Генерал Адам следующим образом подвел итоги нашего совещания:
– Расстрел генералов Шлейхера и Бредова непосредственно затрагивает рейхсвер. В этом вопросе не должно оставаться никаких неясностей. Если их устранили просто как нежелательных политических свидетелей, мы не оставим это без последствий. Далее, мне представляется важным обеспечить надежный контроль наших линий телефонной связи. Об этом придется как следует подумать. Вообще надо сказать, что события последних дней крайне осложняют положение рейсхвера. Необходимо как можно скорее выяснить, как относится к ним армия, и потребовать исчерпывающих разъяснений. Встает также вопрос о будущих отношениях между рейхсвером и CA, особенно в области военного обучения. Характер и методы проведенной акции нанесут тяжелый удар по нашему международному престижу. Они вызовут также смятение в самой НСДАП и среди населения, хотя многие, бесспорно, одобрят меры, принятые для того, чтобы положить конец недопустимым притязаниям CA. Сейчас для нас важно прежде всего позаботиться о безупречном моральном состоянии войск. Солдаты не должны сложа руки сидеть в казармах. Поэтому приказываю с понедельника 2 июля вновь приступить к обычному прохождению службы в расположении частей гарнизона и продолжить подготовку к боевым учениям в Графенвере. Но с увольнительными и отпусками пока подождем.
Во второй половине дня 2 июля меня вызвал к себе полковник Кюблер.
– Мне только что звонил командир 7-го саперного батальона, – сказал он [батальон был по-прежнему расквартирован в Мюнхене. – В. М.]. – Он запрашивает указаний от штаба округа в связи с тем, что акция против штурмовиков вызвала серьезное беспокойство у части офицеров батальона. Поговаривают, что все это было затеяно высшим командованием рейхсвера. Офицеры батальона, ваши бывшие сослуживцы, хотят поговорить с вами. Поезжайте туда.
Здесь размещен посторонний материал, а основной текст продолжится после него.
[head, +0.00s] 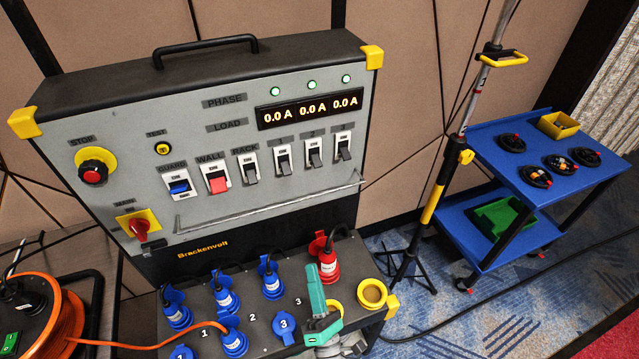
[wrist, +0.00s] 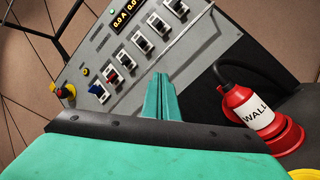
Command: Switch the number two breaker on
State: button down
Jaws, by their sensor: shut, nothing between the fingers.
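The number two breaker (head: 314,156) is the second from the right in the row on the grey panel. It has a white plate and a grey lever, which appears to hang in the plate's lower part. It also shows near the top of the wrist view (wrist: 159,25). My teal gripper (head: 314,275) is below the panel, above the socket shelf and beside the red plug, well apart from the breaker. In the wrist view its fingers (wrist: 161,82) are together with nothing between them.
Breakers one (head: 282,160) and three (head: 344,149) flank it closely. A thin rail (head: 270,205) runs across the panel beneath the row. The red WALL plug (head: 326,262) stands by my gripper, with blue plugs (head: 226,298) to the left. A blue cart (head: 590,180) stands right.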

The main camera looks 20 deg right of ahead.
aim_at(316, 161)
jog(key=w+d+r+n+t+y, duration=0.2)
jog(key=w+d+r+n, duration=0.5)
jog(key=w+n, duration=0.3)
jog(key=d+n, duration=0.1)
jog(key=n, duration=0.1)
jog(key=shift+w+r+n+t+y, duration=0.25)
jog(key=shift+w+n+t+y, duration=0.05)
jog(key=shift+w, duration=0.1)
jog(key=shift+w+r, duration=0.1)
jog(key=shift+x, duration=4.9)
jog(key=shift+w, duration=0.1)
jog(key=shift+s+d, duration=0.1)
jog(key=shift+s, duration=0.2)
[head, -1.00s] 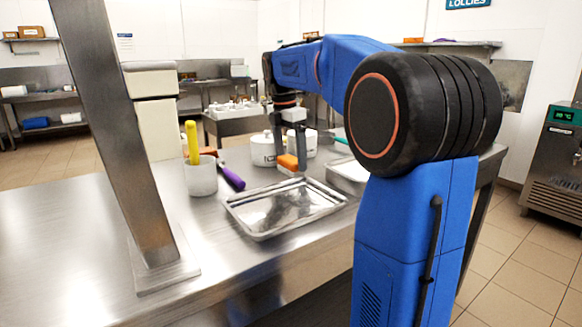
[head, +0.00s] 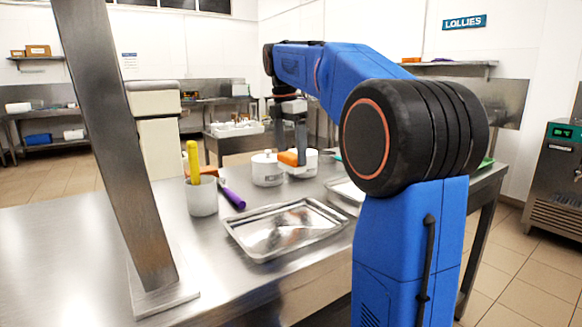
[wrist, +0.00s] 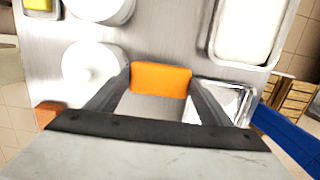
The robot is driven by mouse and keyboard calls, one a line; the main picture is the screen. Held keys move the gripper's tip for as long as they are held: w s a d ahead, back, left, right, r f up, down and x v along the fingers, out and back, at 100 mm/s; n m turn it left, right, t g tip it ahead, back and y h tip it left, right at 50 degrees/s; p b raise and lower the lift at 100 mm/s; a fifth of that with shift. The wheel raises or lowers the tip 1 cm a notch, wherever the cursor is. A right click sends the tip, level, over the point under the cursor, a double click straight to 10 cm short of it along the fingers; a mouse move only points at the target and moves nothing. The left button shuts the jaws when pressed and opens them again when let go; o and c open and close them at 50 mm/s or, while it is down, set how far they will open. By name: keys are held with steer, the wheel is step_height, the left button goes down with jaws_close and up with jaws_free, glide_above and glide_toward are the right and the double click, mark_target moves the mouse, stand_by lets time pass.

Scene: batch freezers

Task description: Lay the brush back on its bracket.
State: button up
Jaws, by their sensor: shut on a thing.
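My gripper (head: 301,155) is shut on an orange block-shaped thing (wrist: 161,78), which sits squarely between the two fingers in the wrist view. It looks like part of the brush, but no bristles can be made out. I cannot make out the bracket for certain in either view.
A shiny metal tray (head: 262,251) lies nearest on the table, with a second tray (head: 345,187) behind it at right. A white cup (head: 202,200) holding a yellow-handled tool, a purple handle (head: 233,199) and another white pot (head: 267,172) stand left. A slanted steel post (head: 120,150) rises at left.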

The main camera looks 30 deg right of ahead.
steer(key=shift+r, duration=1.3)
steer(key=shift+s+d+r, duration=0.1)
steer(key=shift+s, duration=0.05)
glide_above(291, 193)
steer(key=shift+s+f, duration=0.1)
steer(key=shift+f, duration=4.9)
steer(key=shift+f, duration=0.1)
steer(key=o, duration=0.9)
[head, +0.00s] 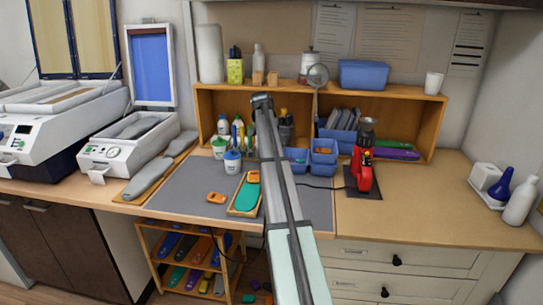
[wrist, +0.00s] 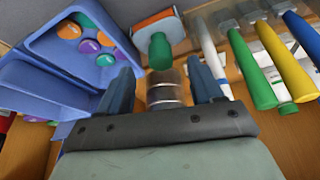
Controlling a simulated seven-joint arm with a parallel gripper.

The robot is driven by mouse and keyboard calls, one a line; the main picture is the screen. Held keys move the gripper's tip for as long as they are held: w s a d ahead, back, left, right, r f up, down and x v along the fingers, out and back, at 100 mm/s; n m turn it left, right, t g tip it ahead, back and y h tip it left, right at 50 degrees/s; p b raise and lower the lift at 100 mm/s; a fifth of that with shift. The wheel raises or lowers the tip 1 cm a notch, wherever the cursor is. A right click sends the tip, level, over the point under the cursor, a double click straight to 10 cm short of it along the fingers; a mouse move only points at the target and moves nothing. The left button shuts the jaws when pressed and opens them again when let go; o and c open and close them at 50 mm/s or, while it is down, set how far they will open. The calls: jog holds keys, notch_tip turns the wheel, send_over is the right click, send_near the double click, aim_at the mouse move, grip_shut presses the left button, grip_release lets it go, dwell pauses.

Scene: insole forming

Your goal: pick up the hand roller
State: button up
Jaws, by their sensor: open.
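In the wrist view, my gripper (wrist: 163,85) is open, its two dark blue fingers apart. In the head view, my arm reaches up to the shelf front and hides this spot; the fingers and the roller are not clear there.
A blue bin (wrist: 62,68) with coloured discs stands close left of the fingers. Handled tools in green (wrist: 253,75), yellow and blue stand close on the right. In the head view, the grey mat (head: 180,190) has bare room at left.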

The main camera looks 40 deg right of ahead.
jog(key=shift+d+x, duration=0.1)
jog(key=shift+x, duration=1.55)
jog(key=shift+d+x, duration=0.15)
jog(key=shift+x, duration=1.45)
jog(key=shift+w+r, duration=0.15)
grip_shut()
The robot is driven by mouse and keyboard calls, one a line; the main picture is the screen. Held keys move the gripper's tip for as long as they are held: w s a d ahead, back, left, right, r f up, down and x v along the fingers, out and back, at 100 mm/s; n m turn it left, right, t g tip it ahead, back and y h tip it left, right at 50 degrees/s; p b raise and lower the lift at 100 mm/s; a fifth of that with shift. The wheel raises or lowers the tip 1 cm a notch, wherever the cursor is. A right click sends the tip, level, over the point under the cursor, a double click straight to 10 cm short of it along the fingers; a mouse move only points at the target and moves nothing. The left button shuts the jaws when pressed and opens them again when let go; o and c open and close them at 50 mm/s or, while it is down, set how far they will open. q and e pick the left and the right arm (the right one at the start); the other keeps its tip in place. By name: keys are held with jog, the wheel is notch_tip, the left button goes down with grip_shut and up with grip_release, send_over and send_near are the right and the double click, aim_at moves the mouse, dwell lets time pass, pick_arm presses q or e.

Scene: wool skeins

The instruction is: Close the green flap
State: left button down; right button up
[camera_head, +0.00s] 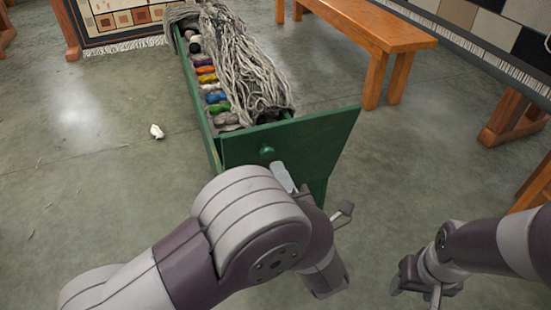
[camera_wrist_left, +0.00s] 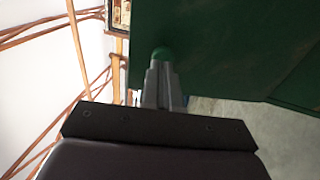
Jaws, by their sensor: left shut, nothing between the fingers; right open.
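A long green chest (camera_head: 203,117) holds wool skeins. At its near end is the green flap (camera_head: 315,133), an upright panel reaching past the chest's right side, with a round green knob (camera_head: 267,151). In the left wrist view the flap (camera_wrist_left: 215,45) fills the upper right. My left gripper (camera_head: 281,174) is shut and empty, partly hidden behind my own arm. Its fingertips (camera_wrist_left: 161,66) overlap the lower edge of the knob (camera_wrist_left: 162,53) in the left wrist view; I cannot tell whether they touch. My right gripper (camera_head: 417,290) is open and empty at the lower right, away from the flap.
Grey yarn (camera_head: 245,65) lies heaped over the chest's right side, beside a row of coloured skeins (camera_head: 210,85). A wooden bench (camera_head: 375,28) stands to the right at the back. A small white scrap (camera_head: 157,131) lies on the floor. The floor right of the flap is clear.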

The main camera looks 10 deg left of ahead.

Спустя полчаса эта встреча состоялась. Я сообщил офицерам батальона, что объявил мне Гитлер в баварском Министерстве внутренних дел. Лейтенант Рааль, один из офицеров моей бывшей роты, который во время моей службы в батальоне не раз откровенно обсуждал со мной взаимоотношения между рейхсвером и CA, на сей раз не был удовлетворен моими разъяснениями.
– Я вам верю, господин майор, – заявил он. – Вы действительно сообщили нам все, что вам известно. Но ведь не исключено, что наши высшие инстанции в Берлине сами все это подстроили. К тому же мне вовсе не нравится, что основную роль в этом деле играли эсэсовцы.
В ответ на мои слова, что Гитлер в ближайшие дни выступит в рейхстаге с заявлением по этому вопросу, Рааль только усмехнулся. В заключение слово взял командир батальона подполковник Мейзе:
– Нам остается лишь дожидаться разъяснений сверху. Мы солдаты, и вмешиваться в такие дела нам не положено. Мы должны выполнять приказы начальства.
Под вечер того же дня ко мне в штаб округа зашел ротмистр Иванд, незадолго до этого прикомандированный к штабу СС в качестве офицера связи от Министерства рейхсвера. Иванд рассказал мне, как эсэсовские команды расстреливали арестованных штурмовиков в Штадельхеймской тюрьме. Что касается самого Рема, то по распоряжению Гитлера ему была предоставлена возможность покончить с собой. Вечером 30 июня два эсэсовских командира пришли в камеру Рема, сообщили ему о первых расстрелах штурмовиков и ушли, оставив на столе заряженный пистолет. Однако на следующее утро один из эсэсовских фюреров, князь цур Липпе, войдя в камеру, увидел, что Рем, живой и невредимый, лежит на своей койке. Цур Липпе дал ему еще десять минут на размышление. По истечении этих десяти минут он подошел к Рему, по-прежнему лежавшему неподвижно, и несколько раз выстрелил в него в упор.
Я расспросил его, что происходило в эти дни в Берлине. Иванд рассказал мне, что в здании кадетского корпуса в Лихтерфельде эсэсовцы расстреляли целый ряд лиц, по большей части мне не известных. Среди них был и обергруппенфюрер CA Эрнст, которого схватили при попытке сесть на пароход, отплывающий за границу. Иванд заметил, что уже давно пора было разделаться с CA, ибо их требования означали на практике поглощение рейхсвера штурмовыми отрядами. Этот вопрос обсуждался, по его словам, несколько месяцев, причем фюрер долгое время терпеливо выслушивал претензии руководства CA и неоднократно предупреждал Рема. Штурмовики были уже готовы выступить с оружием в руках, а приказ о разрешении отпусков в отрядах CA Рем отдал лишь д ля отвода глаз.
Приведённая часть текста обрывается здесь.